Yan Pei-Ming: You maintain a sense of balance in the midst of great success
Opening on May 14, 2007, David Zwirner is pleased to present an exhibition of new works by Chinese artist Yan PeiMing, who divides his time between Shanghai, China and Dijon, France. In 2006, Yan Pei-Ming was the subject of a oneperson exhibition at the Museum of Modern Art, Saint-Étienne, France. He had solo exhibitions at the Shanghai Art Museum, Shanghai, China; Guangdong Museum of Art, Guangzhou, China (both 2005); Kunsthalle Mannheim, Mannheim, Germany (2004); Fils du Dragon, Portraits chinois, Musée des Beaux-Arts, Dijon, France; Portraits de Mao, Musée des Beaux-Arts et d’Archéologie, Besançon, France; and Musée d’Art et d’Histoire, Geneva, Switzerland (all 2003). The artist's many prestigious group exhibitions include The Unhomely, Phantom Scenes in Global Society, 2nd Biennale International of Contemporary Art, Seville, Spain (2006); A propos du Lingchi (supplice des cents morceaux), with Huang Yong-Ping, Musée Denon, Chalon-sur-Saône, France; Moi–Autoportraits du XXe siècle, Musée du Luxembourg, Paris, France (both 2004); New Zone–Chinese Art, Zacheta National Gallery of Art, Warsaw, Poland (2003); the Venice Biennale, Venice, Italy (2003 and 1995); and Lyon Biennial, Lyon France (2000 and 1997). This will be Yan Pei-Ming's first exhibition in New York.
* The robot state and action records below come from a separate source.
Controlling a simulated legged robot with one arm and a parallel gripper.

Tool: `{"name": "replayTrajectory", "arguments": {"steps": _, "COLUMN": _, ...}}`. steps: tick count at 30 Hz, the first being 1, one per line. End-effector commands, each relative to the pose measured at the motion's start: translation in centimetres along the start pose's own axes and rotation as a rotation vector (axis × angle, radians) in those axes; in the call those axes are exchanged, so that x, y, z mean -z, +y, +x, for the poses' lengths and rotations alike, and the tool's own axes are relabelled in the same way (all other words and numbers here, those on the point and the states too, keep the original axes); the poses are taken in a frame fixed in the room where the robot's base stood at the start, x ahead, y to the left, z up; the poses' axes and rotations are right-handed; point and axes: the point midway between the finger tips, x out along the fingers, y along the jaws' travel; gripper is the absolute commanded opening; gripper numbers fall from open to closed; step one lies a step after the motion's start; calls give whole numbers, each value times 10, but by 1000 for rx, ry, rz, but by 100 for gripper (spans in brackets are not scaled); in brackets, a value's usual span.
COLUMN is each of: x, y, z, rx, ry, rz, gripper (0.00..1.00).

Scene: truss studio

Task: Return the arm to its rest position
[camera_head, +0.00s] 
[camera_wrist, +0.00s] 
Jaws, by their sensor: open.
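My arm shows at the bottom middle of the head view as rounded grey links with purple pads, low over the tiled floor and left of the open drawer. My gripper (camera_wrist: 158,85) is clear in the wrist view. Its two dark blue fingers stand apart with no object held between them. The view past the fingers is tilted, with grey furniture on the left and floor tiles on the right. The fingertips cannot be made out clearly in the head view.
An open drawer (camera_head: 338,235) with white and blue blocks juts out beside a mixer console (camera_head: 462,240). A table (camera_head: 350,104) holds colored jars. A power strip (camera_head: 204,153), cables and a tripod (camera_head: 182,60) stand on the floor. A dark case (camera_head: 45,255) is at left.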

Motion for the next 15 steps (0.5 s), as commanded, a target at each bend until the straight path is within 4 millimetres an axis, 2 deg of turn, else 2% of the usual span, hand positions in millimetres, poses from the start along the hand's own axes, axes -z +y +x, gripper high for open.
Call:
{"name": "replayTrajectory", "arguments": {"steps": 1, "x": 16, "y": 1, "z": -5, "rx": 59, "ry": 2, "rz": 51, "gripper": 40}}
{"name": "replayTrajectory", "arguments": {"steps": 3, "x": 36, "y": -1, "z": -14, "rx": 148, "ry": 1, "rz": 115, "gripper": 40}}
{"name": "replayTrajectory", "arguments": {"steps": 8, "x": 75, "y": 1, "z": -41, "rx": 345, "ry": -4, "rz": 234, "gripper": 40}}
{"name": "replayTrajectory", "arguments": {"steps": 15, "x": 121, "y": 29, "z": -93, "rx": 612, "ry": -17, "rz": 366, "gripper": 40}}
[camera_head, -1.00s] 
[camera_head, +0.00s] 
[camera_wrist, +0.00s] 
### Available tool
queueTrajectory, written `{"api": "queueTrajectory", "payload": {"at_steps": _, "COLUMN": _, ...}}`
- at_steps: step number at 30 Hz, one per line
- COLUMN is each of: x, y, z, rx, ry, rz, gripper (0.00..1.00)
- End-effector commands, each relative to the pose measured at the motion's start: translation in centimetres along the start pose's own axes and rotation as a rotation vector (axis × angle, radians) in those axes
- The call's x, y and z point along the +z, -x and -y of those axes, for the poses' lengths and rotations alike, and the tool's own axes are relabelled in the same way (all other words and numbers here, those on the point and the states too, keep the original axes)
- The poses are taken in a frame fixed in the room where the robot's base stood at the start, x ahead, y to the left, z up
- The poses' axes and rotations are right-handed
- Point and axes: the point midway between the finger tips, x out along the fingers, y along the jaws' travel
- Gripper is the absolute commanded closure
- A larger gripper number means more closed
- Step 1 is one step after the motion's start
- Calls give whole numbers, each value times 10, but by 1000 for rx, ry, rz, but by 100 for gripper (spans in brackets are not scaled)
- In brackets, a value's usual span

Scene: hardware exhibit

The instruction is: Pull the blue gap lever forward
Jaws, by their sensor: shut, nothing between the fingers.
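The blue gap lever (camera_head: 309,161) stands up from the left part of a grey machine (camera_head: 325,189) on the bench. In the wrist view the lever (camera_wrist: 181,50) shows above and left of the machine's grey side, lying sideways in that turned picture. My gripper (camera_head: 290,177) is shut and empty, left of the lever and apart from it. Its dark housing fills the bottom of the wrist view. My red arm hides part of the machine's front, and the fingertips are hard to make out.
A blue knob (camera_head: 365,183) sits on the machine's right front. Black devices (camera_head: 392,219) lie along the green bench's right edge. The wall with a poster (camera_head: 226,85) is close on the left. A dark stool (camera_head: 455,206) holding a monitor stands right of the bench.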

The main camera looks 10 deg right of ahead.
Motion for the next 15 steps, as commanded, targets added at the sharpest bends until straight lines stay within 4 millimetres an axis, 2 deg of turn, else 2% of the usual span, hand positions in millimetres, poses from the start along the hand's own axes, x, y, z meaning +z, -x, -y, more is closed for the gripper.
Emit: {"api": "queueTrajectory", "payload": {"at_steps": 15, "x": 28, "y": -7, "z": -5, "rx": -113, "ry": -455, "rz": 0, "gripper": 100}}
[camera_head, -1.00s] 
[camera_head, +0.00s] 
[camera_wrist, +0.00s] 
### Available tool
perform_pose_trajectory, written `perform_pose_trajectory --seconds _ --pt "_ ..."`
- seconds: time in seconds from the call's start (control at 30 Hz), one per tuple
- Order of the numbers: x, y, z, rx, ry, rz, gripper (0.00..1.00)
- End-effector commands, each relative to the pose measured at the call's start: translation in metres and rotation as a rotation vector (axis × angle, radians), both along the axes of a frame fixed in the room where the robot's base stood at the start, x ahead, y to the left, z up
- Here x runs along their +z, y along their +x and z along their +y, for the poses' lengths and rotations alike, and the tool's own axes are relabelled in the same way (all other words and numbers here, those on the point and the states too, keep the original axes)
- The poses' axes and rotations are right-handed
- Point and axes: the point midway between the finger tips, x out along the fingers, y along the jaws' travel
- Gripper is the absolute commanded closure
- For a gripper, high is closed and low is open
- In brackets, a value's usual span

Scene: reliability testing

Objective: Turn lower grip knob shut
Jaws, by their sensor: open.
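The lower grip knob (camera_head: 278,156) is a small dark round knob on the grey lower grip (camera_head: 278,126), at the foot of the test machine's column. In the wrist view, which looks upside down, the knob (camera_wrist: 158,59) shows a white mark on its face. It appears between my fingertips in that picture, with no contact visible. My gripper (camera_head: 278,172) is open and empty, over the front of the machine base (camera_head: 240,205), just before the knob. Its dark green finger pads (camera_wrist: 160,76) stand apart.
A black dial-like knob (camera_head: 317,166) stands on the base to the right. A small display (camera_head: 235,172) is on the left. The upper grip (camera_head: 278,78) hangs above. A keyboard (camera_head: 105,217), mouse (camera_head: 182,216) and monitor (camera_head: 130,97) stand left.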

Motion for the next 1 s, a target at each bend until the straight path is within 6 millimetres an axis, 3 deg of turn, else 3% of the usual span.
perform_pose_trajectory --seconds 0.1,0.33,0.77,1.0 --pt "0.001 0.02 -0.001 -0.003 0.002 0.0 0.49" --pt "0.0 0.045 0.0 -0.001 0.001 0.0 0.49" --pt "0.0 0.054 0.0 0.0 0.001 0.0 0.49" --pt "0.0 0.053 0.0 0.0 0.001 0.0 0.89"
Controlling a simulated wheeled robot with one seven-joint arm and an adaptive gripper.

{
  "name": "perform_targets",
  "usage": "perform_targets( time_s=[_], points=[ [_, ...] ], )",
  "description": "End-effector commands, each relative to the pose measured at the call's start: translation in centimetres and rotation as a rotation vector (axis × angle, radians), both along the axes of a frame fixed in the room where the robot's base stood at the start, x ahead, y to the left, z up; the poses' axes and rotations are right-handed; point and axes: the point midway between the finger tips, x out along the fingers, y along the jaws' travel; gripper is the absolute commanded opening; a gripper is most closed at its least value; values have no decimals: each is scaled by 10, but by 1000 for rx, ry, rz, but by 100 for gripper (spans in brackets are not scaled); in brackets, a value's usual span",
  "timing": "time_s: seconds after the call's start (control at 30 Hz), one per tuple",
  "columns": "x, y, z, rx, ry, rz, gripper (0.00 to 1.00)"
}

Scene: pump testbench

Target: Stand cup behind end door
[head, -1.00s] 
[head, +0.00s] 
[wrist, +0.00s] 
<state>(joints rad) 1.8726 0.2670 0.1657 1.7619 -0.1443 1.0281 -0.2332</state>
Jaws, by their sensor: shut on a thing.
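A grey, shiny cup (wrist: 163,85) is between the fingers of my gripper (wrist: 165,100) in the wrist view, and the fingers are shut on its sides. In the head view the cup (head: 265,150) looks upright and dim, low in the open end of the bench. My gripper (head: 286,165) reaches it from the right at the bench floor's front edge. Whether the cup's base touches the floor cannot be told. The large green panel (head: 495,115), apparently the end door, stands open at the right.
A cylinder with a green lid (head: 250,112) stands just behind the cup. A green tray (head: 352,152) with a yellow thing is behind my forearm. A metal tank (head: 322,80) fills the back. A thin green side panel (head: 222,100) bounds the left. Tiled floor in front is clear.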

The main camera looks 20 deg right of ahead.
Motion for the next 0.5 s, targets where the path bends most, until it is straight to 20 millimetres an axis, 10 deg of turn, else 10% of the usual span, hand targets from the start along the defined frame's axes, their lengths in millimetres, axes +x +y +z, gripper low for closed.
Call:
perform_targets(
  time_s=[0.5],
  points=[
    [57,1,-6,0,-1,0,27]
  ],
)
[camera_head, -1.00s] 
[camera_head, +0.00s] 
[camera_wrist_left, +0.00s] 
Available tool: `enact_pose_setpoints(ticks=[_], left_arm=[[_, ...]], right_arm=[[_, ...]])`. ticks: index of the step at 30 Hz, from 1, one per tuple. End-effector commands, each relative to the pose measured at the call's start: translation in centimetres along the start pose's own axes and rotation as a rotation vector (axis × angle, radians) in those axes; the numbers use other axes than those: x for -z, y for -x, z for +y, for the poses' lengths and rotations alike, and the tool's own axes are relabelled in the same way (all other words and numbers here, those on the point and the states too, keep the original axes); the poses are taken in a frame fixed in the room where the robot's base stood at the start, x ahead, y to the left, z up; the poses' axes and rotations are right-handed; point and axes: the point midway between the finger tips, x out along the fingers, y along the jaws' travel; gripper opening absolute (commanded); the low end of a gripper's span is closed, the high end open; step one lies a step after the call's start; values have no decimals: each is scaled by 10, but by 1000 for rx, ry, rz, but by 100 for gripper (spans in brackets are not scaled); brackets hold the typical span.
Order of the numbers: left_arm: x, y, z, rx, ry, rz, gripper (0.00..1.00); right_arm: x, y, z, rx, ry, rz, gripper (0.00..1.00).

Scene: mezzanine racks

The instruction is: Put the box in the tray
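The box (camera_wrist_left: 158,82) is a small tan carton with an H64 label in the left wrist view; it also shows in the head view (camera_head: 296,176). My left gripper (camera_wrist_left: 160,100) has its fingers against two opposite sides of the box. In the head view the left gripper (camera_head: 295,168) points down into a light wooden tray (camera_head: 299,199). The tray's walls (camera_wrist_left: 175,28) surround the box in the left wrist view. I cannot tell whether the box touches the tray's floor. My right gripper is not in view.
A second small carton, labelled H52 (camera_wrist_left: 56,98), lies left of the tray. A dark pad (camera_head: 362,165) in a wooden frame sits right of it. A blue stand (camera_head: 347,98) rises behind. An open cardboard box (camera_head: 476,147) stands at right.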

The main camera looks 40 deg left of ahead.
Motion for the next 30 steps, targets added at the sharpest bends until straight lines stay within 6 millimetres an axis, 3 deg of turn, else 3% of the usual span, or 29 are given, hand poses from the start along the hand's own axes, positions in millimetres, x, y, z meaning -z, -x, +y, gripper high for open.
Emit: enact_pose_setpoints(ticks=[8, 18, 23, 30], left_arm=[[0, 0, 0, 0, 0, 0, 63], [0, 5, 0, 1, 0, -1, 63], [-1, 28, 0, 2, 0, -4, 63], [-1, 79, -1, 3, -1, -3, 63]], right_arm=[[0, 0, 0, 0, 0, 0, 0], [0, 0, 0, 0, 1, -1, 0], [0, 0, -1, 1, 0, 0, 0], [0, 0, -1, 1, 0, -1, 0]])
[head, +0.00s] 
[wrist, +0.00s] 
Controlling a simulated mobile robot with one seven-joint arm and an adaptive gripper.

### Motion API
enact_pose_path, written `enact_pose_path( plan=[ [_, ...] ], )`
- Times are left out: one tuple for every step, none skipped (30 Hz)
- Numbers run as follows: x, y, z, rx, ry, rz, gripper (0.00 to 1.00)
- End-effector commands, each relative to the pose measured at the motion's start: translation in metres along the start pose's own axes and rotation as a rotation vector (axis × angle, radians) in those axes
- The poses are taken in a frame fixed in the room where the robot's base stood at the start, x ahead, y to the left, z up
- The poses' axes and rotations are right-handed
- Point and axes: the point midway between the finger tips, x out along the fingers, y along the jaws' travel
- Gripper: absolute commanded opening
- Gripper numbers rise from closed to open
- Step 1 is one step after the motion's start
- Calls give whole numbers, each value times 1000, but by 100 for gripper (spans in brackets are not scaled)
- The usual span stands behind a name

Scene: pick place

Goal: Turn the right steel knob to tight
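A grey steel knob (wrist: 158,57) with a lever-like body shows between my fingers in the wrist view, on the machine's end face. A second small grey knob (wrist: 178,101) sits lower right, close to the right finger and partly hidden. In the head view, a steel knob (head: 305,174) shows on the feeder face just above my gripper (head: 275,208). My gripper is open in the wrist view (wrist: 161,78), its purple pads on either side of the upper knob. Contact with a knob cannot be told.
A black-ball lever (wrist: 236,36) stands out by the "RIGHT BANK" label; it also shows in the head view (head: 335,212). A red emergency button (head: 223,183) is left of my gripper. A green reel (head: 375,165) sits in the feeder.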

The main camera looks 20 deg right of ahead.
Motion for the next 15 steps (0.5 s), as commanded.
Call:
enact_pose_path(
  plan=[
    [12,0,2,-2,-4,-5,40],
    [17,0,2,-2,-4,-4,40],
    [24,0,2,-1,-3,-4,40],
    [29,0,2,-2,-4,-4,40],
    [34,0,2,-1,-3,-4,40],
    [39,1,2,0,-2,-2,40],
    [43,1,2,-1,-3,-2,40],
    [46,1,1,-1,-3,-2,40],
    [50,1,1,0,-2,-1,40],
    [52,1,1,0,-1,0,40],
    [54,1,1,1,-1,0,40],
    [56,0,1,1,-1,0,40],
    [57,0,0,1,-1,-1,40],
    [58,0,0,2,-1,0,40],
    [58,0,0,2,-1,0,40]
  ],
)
Best known for his larger-than-life self portraits, as well as paintings of political and cultural icons such as Mao Tse-Tung and Bruce Lee, Yan Pei-Ming has emerged in recent years as one of the most dynamic and experimental Chinese painters. Before moving from his native Shanghai to France in 1980, Yan Pei-Ming painted landscapes and portraits of peasant workers. Since then, his subjects have included anonymous figures, his father, Buddha, and a series of prostitutes, all concurrent with an on-going body of self-portraits. Although the genre of portraiture is not commonly encountered in Chinese art, it manifests with both Eastern and Western sensibilities in Yan Pei-Ming's works. His expressive style and controlled palette reflect a connection to the aesthetic and cultural climate of China as well as the influence of 20th-century American conceptual art. His canvases are typically mono- or bi-chromatic and painted with large brushes (sometimes a broom), in either black and white or deep shades of red. With a mastered economy of marks, he delineates his compositions with broad, sweeping gestures and visible drips, resulting in images that dissolve into near-abstraction at close view.